### EXERCISE PROMPT
Write each line of the material exactly as given, from the top through the line that contains "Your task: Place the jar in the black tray", and omit all pictures.

### INPUT RECORDS
============================================================

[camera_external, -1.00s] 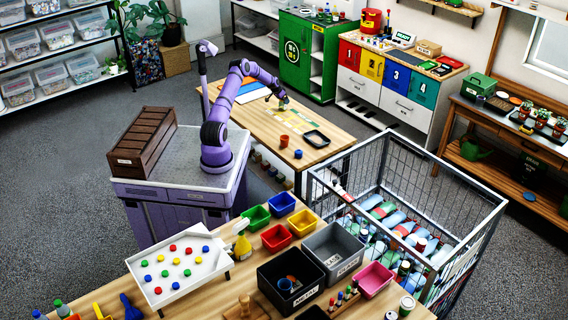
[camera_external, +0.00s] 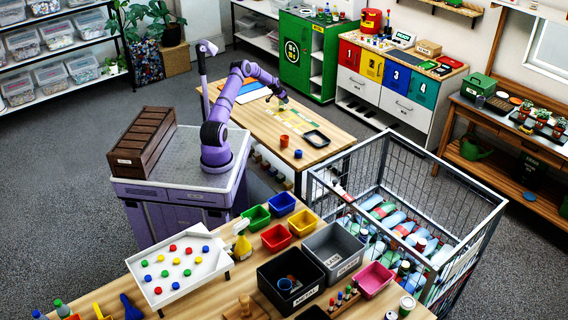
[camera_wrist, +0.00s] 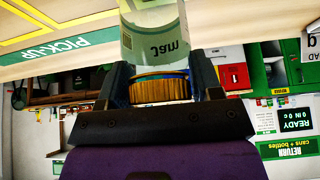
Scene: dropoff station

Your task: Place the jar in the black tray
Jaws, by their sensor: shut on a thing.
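The jar (camera_wrist: 153,35) has a pale green see-through body, a "Jam" label and a gold ribbed lid. It fills the top middle of the wrist view. My gripper (camera_wrist: 161,78) is shut on it, one finger on each side of the lid. In the external view my gripper (camera_external: 277,96) is over the far right part of the wooden table, and the jar is small and hard to make out there. I cannot tell whether its base touches the table. The black tray (camera_external: 316,139) lies on the same table's near right corner, apart from my gripper, and looks empty.
An orange cup (camera_external: 284,141) and a small blue item (camera_external: 298,154) stand left of the tray. A yellow-marked mat lies on the wooden table (camera_external: 247,118). A wire cage of bottles (camera_external: 400,190) stands beyond the table's near right end.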

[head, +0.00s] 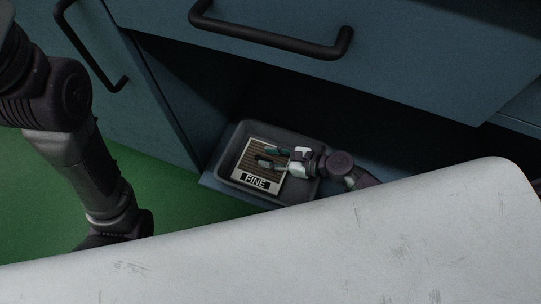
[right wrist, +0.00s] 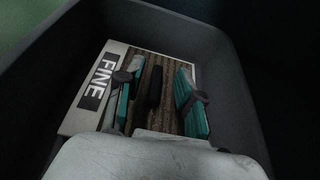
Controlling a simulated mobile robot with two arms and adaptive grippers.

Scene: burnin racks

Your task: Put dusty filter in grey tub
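The dusty filter (head: 247,165) is a flat square with a pale frame, brown pleats and a black label reading FINE. It lies in the grey tub (head: 299,194), which stands low in a dark cabinet opening. In the right wrist view the filter (right wrist: 84,118) lies inside the tub wall (right wrist: 238,95). My right gripper (head: 271,156) is over the filter. Its teal fingers (right wrist: 156,94) are spread, with gaps either side of the filter's dark handle (right wrist: 154,87). Whether the fingertips touch the filter is unclear. My left gripper is out of sight.
A pale scuffed surface (head: 330,250) fills the foreground and hides part of my right arm. A blue drawer front with a black handle (head: 270,42) overhangs the opening. A cabinet door (head: 115,75) is at left, with green floor (head: 190,190) below.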

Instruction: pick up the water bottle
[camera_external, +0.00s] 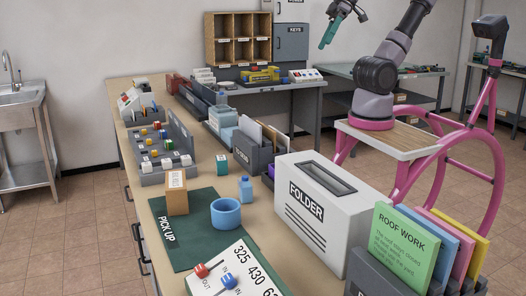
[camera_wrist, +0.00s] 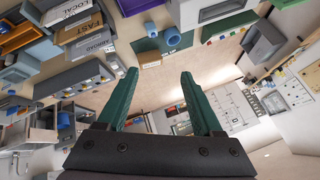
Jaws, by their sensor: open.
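The water bottle (camera_external: 245,189) is a small blue bottle standing upright on the long table, beside the dark green mat and near the blue ring-shaped bowl (camera_external: 226,214). In the wrist view a small blue shape near the top, likely the bottle (camera_wrist: 151,28), shows beside the blue bowl (camera_wrist: 172,38). My gripper (camera_external: 343,30) is high in the air at the top of the external view, well above and away from the bottle. Its teal fingers (camera_wrist: 159,75) are apart with nothing between them.
A white folder box (camera_external: 325,215) stands right of the bottle, with a grey folder holder (camera_external: 253,152) behind it. A cardboard box (camera_external: 177,192) and a small teal box (camera_external: 221,164) stand nearby. The green mat (camera_external: 185,250) has some bare space.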

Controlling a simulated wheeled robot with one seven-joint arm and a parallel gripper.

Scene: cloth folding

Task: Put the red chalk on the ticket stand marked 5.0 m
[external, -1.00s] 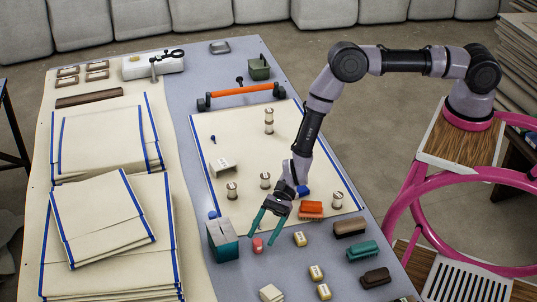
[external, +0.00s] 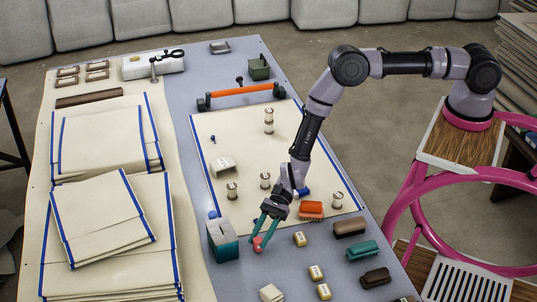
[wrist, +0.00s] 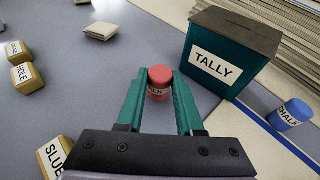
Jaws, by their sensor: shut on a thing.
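The red chalk (external: 258,244) is a short red cylinder on the grey table, to the right of the teal box. In the wrist view the red chalk (wrist: 159,76) stands upright between the two teal fingers. My gripper (external: 261,239) points down and is shut on it; the fingers (wrist: 159,90) flank its sides. A small cream stand (external: 222,165) with dark marks sits on the cream cloth; its marking is too small to read. I cannot make out a 5.0 m mark anywhere.
The teal TALLY box (wrist: 222,70) stands close to the right of the chalk in the wrist view. Labelled blocks, including HOLE (wrist: 25,78), are on the left.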

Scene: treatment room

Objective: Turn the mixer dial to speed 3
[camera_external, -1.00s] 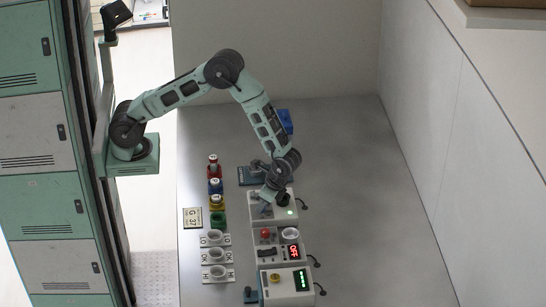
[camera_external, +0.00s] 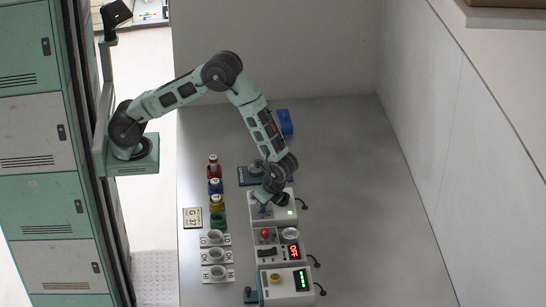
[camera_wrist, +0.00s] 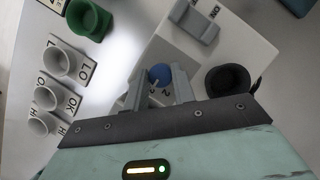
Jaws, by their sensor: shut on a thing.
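The mixer (camera_external: 257,218) is a pale box at the top of a column of devices on the table in the external view. It also fills the upper right of the wrist view (camera_wrist: 250,45). Its dial (camera_wrist: 160,72) is a small blue knob. Printed digits show beside the knob, one looking like a 2; the pointer's setting is hidden. My gripper (camera_wrist: 158,84) is shut on the knob, one grey finger on each side. In the external view my gripper (camera_external: 266,206) is low over the mixer's left part and hides most of the dial.
Coloured bottles (camera_external: 214,186) and labelled cup holders (camera_external: 216,256) line the left. The table's right side is clear.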

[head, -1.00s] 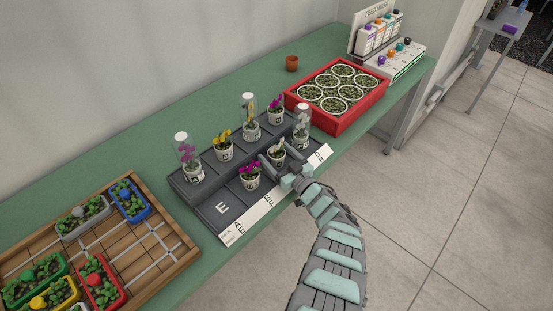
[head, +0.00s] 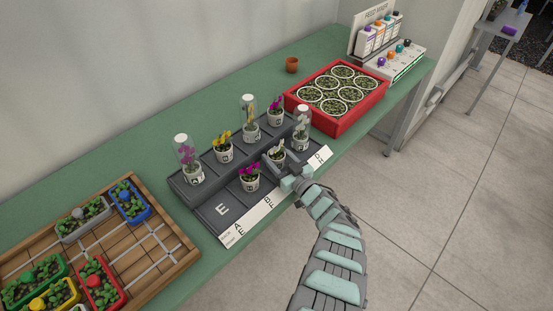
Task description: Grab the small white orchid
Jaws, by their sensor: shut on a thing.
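The small white orchid (head: 278,154) stands in a pale pot in the front row of the dark stepped rack (head: 205,208). My gripper (head: 276,162) reaches in from the front right, with its fingers around the pot, and is shut on it. The pot appears upright and at rack level; whether it touches the rack is hard to tell. A magenta orchid (head: 250,178) stands just left of it. Another pale orchid (head: 301,132), under a clear cover, stands close behind on the right.
The back row holds a yellow orchid (head: 223,146), a covered orchid (head: 187,160), and others. A red tray (head: 345,118) of round pots is at the right. A wooden board (head: 160,258) with coloured planters is at the left. A small terracotta pot (head: 292,64) stands behind.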

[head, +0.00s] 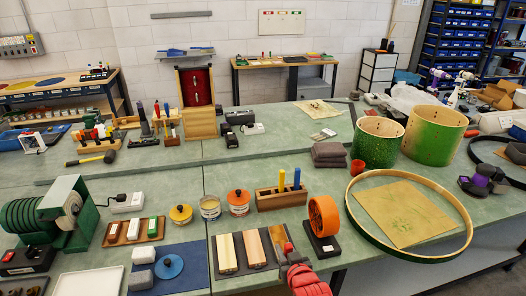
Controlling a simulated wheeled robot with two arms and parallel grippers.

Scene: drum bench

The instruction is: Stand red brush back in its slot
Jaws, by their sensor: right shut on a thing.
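The wooden brush rack (281,201) stands on the green bench, left of the orange wheel. A blue handle and a yellow handle stand upright in it. My right gripper (289,262) comes in from the bottom, in front of the rack. It is shut on a thin piece at the right edge of the dark mat; I take this for the red brush (289,248). Most of it is hidden by my gripper or too small to make out, so I cannot tell its tilt or whether it touches the mat. My left gripper is out of view.
The dark mat (241,269) holds pale wooden blocks left of my gripper. The orange wheel (323,216) stands on a black base close on the right. Jars, including a lidded orange one (238,203), stand left of the rack. A large hoop (465,207) lies further right.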

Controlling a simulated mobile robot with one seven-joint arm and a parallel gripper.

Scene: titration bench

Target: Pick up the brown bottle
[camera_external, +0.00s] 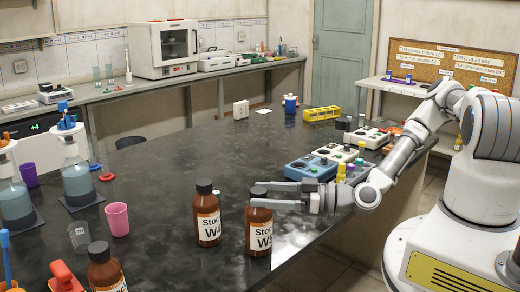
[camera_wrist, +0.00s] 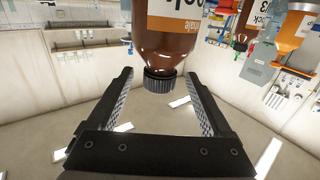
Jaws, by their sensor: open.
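Two brown bottles with black caps and white labels stand close together on the dark bench: the W4 bottle (camera_external: 207,215) on the left and the W5 bottle (camera_external: 259,230) on the right. My gripper (camera_external: 255,194) is open, level with the upper part of the W5 bottle, one finger on each side. In the wrist view a brown bottle (camera_wrist: 166,45) appears inverted, its cap between the fingertips of my gripper (camera_wrist: 159,75), with gaps on both sides. A third brown bottle (camera_external: 106,272) stands at the front left, partly cut off.
A clear beaker (camera_external: 79,236) and a pink cup (camera_external: 117,219) stand to the left, near flasks on stands. Blue (camera_external: 310,169) and white (camera_external: 337,153) instrument boxes sit behind my gripper. The middle of the bench (camera_external: 200,155) is clear.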

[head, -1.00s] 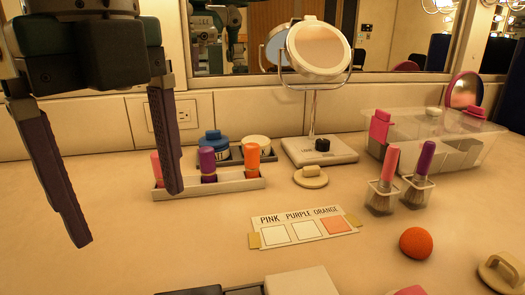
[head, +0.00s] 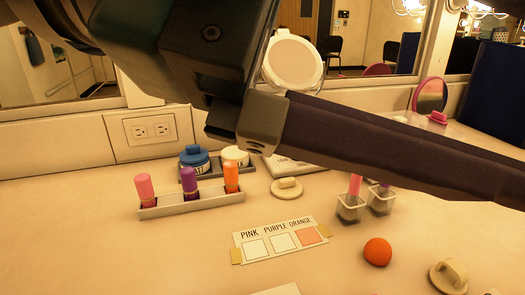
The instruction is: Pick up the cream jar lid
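The cream jar lid (head: 287,188), a pale round disc with a raised grip, lies flat on the counter right of the lipstick tray. The cream jar (head: 235,156) stands behind it beside a blue jar (head: 195,158). My left gripper (head: 400,150) fills the upper foreground close to the camera, its dark fingers pointing right across the view and overlapping each other. The finger gap is hidden, so I cannot tell whether it is open. It does not visibly touch the lid. My right gripper is out of view.
A tray (head: 205,204) holds pink, purple and orange lipsticks. A label card (head: 280,240), an orange ball (head: 377,252), two brush cups (head: 350,209) and a tan strapped puff (head: 447,276) are nearby. The round mirror (head: 293,63) and clear organizer are partly hidden by my gripper.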

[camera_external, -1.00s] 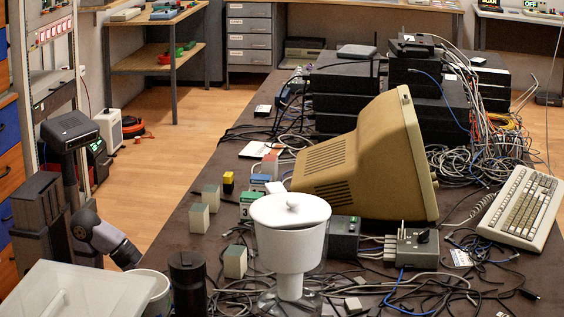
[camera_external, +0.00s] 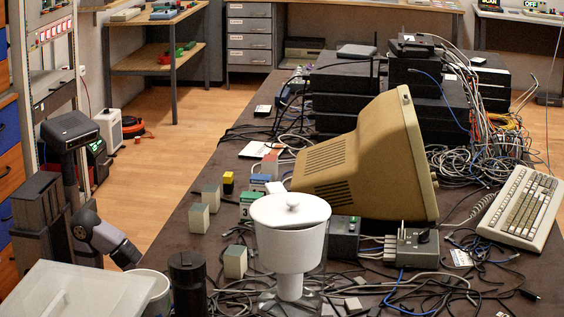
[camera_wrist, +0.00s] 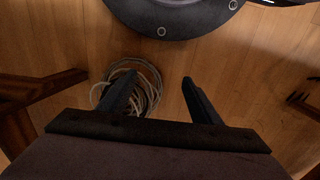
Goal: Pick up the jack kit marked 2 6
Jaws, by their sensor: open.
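Several small box-shaped kits stand on the dark table in the external view. There are grey-beige ones (camera_external: 199,218), a yellow and black one (camera_external: 228,183), a green and white one that seems to bear a 3 (camera_external: 246,207), and a blue one (camera_external: 260,180). I cannot read a 2 6 on any of them. My gripper (camera_wrist: 159,84) is open and empty in the wrist view, its two dark fingers apart over a wooden floor. No kit shows there. In the external view my arm is at the left, off the table's edge, and I cannot make out its fingers.
A white lidded pot (camera_external: 290,235) and a tilted beige monitor (camera_external: 350,165) stand beside the kits. Loose cables cover the front. A black cylinder (camera_external: 188,285) and a pale bin (camera_external: 75,292) are near my arm. A cable coil (camera_wrist: 145,92) lies below my gripper.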

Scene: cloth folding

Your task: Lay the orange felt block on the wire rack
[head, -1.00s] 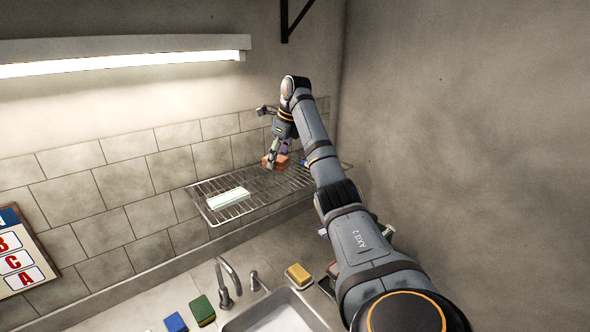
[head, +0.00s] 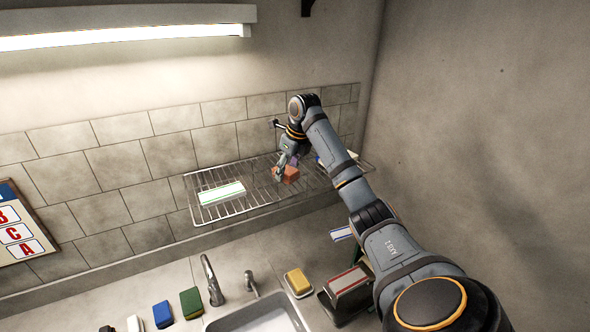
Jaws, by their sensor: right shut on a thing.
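The orange felt block (head: 291,174) is between the fingers of my right gripper (head: 281,172), which is shut on it. The block is at the wire rack (head: 233,208), over its middle part. I cannot tell whether it touches the wires. The gripper's fingers and wrist hide part of the block's left and top. A white and green folded piece (head: 222,193) lies on the rack to the left of the block. My left gripper is not in view.
Below are a sink (head: 258,318), a faucet (head: 211,278), a yellow block (head: 299,281), green (head: 191,302) and blue (head: 162,314) blocks, and a dark holder (head: 346,290). The rack between the white piece and the orange block is clear.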

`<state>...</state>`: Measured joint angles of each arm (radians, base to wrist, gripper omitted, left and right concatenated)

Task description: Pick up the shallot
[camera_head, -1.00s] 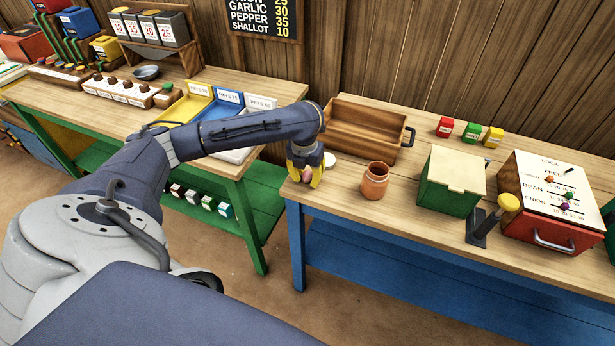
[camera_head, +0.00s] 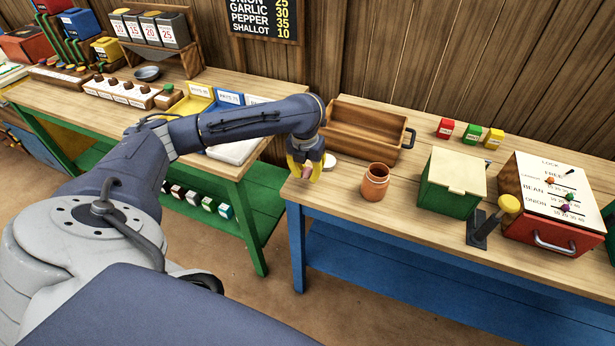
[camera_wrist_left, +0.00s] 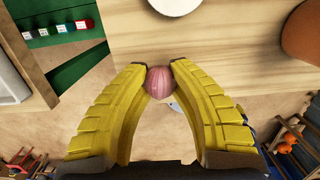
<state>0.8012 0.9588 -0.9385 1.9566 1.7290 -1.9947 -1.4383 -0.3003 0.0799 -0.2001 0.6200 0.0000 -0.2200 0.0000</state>
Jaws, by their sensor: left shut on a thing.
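The shallot (camera_wrist_left: 160,82) is a small pinkish-purple striped bulb. It is held between the two yellow fingertips of my left gripper (camera_wrist_left: 159,72) in the left wrist view. In the head view my left gripper (camera_head: 305,170) is at the left end of the blue-legged table, with the shallot (camera_head: 306,171) showing pinkish between its fingers. The gripper appears to be a little above the table's front left corner; the gap is hard to judge. My right gripper is not in view.
A wooden tray (camera_head: 345,146) with a dark handle lies behind the gripper. A clay jar (camera_head: 375,182) and a green box (camera_head: 450,184) stand to its right. A white round disc (camera_head: 330,161) lies close by. A red-fronted box (camera_head: 545,232) stands farther right.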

============================================================

### WORKED SOLUTION
[camera_external, -1.00s] 
[camera_external, +0.00s] 
[camera_wrist, +0.00s] 
Scene: dropoff station

Your task: Place the jar in the black tray

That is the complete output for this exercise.